China calls for urgent talks on North Korea
Associated Press, Beijing | Sun, 11/28/2010 5:06 PM
China
quickened its diplomatic efforts to ease tensions between North and South Korea,
calling Sunday for an emergency meeting of envoys to North Korean nuclear disarmament
talks.
Chinese envoy Wu Dawei said chief negotiators to the
six-nation talks are being asked to come to Beijing in early December for the emergency
session "to exchange views on major issues of concern to the parties at
present."
"I want to stress that a series of complicated factors
have recently emerged on the Korean peninsula," Wu said in a statement he
read to reporters in Beijing.
"The international community, particularly the members of the six-party
talks, is deeply concerned."
The talks would bring together the main regional powers -
the United States, Japan and Russia
as well as China and the two
Koreas - that have tried
fitfully for seven years to persuade North Korea to relinquish its
nuclear programs.
Wu's appeal is China's
most public diplomatic intervention since its ally North Korea pummeled a South Korean
island with an artillery barrage on Tuesday, aggravating already high tensions
on the peninsula.
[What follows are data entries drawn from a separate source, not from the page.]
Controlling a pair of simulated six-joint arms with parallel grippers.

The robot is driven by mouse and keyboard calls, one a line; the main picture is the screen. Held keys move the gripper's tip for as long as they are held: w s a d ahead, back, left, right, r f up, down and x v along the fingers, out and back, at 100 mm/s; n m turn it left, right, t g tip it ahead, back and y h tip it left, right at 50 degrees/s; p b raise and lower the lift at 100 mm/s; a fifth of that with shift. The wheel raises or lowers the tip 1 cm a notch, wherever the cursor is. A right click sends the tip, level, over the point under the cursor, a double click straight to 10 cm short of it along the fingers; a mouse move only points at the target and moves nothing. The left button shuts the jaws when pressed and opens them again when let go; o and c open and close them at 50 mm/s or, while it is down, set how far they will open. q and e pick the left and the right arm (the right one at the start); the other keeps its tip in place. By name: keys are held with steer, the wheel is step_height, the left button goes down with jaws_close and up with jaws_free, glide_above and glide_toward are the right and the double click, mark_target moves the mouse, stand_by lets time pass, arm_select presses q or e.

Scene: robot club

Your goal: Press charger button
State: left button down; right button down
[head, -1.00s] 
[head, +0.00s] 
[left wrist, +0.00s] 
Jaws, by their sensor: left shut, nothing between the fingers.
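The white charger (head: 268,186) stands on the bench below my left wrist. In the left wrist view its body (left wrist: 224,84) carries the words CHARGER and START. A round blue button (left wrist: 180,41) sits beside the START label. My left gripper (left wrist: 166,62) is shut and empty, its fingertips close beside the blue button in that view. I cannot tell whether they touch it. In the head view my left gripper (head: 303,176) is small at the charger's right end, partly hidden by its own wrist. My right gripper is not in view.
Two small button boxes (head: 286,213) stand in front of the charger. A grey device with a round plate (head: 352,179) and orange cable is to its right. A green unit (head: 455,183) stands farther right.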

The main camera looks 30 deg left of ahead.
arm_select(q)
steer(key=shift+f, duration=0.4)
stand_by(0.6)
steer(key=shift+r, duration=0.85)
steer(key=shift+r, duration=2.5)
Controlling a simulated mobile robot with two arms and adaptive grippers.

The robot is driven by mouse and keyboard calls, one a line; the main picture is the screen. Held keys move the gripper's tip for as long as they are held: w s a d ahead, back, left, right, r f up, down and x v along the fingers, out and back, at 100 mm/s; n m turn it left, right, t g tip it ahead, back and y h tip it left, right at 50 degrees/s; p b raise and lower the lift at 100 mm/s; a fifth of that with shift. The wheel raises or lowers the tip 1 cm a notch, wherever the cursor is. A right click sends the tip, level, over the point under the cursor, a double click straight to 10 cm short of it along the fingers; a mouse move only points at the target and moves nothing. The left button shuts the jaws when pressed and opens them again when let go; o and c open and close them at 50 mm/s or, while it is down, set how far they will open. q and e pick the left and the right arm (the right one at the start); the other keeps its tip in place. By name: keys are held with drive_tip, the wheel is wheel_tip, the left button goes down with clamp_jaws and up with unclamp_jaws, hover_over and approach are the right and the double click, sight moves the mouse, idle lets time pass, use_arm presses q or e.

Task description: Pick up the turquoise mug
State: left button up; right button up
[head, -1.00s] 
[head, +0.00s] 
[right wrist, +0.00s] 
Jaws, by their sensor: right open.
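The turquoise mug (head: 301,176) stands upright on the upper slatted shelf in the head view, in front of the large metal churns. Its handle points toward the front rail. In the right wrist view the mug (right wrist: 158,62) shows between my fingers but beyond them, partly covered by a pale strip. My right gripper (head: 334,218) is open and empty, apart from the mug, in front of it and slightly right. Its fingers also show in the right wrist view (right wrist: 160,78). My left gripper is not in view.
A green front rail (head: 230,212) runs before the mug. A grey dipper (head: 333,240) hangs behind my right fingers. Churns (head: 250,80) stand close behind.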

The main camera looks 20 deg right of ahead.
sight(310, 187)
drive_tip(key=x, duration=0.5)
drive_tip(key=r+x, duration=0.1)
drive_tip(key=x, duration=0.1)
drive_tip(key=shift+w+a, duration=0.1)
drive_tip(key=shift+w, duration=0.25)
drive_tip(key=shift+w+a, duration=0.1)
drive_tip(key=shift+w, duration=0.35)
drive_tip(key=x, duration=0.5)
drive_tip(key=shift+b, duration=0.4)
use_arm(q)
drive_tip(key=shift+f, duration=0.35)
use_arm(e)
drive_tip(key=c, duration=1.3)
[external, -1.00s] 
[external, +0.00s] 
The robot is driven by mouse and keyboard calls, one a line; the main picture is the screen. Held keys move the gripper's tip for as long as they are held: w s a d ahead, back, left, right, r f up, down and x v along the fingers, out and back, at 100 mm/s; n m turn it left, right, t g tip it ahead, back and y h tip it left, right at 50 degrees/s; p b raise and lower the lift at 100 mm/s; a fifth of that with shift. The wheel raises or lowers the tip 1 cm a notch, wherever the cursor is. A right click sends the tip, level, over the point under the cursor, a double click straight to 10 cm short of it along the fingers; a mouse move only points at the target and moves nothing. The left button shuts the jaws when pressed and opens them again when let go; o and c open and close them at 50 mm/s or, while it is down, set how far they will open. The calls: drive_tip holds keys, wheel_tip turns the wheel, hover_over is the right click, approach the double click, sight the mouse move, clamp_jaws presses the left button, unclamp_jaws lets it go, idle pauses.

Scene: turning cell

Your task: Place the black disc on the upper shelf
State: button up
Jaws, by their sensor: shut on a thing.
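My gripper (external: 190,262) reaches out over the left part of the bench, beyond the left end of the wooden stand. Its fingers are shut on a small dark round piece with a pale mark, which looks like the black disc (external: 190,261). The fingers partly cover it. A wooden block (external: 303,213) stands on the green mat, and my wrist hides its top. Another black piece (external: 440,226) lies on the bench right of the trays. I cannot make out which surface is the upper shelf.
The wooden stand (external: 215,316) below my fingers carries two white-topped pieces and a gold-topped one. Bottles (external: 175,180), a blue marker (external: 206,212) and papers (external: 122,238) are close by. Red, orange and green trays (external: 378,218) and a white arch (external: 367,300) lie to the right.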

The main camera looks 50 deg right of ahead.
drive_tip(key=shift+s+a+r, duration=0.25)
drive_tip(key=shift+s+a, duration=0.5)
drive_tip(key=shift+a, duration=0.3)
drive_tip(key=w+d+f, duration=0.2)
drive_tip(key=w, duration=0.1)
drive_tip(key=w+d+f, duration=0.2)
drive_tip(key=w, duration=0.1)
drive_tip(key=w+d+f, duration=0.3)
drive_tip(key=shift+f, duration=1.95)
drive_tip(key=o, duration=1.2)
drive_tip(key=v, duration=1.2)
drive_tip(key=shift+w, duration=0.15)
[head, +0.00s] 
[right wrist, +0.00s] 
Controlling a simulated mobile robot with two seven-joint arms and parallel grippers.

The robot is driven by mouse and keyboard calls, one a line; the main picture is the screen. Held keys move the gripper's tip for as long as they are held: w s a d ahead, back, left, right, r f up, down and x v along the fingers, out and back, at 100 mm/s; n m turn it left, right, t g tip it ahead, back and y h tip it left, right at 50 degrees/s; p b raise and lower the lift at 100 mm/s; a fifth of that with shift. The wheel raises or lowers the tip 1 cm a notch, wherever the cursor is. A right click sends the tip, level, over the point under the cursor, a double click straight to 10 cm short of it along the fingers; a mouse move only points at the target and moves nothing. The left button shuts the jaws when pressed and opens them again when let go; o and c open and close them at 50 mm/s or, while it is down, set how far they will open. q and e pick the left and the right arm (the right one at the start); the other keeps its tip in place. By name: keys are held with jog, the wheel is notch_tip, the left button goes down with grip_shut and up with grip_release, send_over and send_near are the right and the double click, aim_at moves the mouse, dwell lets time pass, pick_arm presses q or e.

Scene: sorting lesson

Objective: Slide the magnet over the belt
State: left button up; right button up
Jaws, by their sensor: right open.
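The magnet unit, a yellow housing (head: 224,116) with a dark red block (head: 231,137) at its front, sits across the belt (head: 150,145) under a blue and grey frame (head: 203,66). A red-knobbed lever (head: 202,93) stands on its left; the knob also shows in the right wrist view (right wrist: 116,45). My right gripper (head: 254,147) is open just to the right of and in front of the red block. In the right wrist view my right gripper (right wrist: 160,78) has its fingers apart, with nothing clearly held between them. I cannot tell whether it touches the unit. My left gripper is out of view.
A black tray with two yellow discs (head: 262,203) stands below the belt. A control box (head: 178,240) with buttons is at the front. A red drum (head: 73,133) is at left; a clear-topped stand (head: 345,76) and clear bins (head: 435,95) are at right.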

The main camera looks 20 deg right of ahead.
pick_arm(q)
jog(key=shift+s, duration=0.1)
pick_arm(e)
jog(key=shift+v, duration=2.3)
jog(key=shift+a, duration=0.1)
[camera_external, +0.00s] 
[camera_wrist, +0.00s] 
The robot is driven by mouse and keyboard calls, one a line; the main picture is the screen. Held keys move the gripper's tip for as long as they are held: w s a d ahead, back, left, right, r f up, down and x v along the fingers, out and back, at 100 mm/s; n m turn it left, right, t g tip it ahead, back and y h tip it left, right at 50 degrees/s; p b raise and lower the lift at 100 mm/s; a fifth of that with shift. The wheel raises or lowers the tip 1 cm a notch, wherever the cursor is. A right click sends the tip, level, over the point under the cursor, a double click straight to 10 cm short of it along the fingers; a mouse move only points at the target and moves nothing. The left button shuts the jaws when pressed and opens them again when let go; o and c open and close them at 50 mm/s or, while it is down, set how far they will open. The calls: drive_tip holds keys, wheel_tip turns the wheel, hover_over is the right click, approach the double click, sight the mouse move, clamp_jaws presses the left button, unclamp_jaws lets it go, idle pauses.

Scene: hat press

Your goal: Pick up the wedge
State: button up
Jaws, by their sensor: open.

At first slow to react, Beijing
has been under pressure by the United States
to use its historically strong relations with North Korea to defuse the crisis,
and over the weekend picked up the pace of its diplomacy.
State Councilor Dai Bingguo, China's
highest-level foreign policy official, met Sunday with South Korean President
Lee Myung-bak in Seoul,
while Chinese Foreign Minister Yang Jiechi spoke by telephone with US
Secretary of State Hillary Rodham Clinton.
Underscoring Beijing's
concern about the latest clash between the Koreas,
its diplomatic initiatives come as the U.S.
and South Korean military are conducting war games in the Yellow
Sea. Beijing vehemently opposed
such exercises four months ago during a previous spike in tensions between the Koreas, but has
issued only pro forma objections this time.
Wu did not specify a date in early December for when the six
nations would meet. He said they need to "to exchange views on these major
issues and make due contribution to maintaining peace and stability on the
peninsula and easing the tension in Northeast Asia."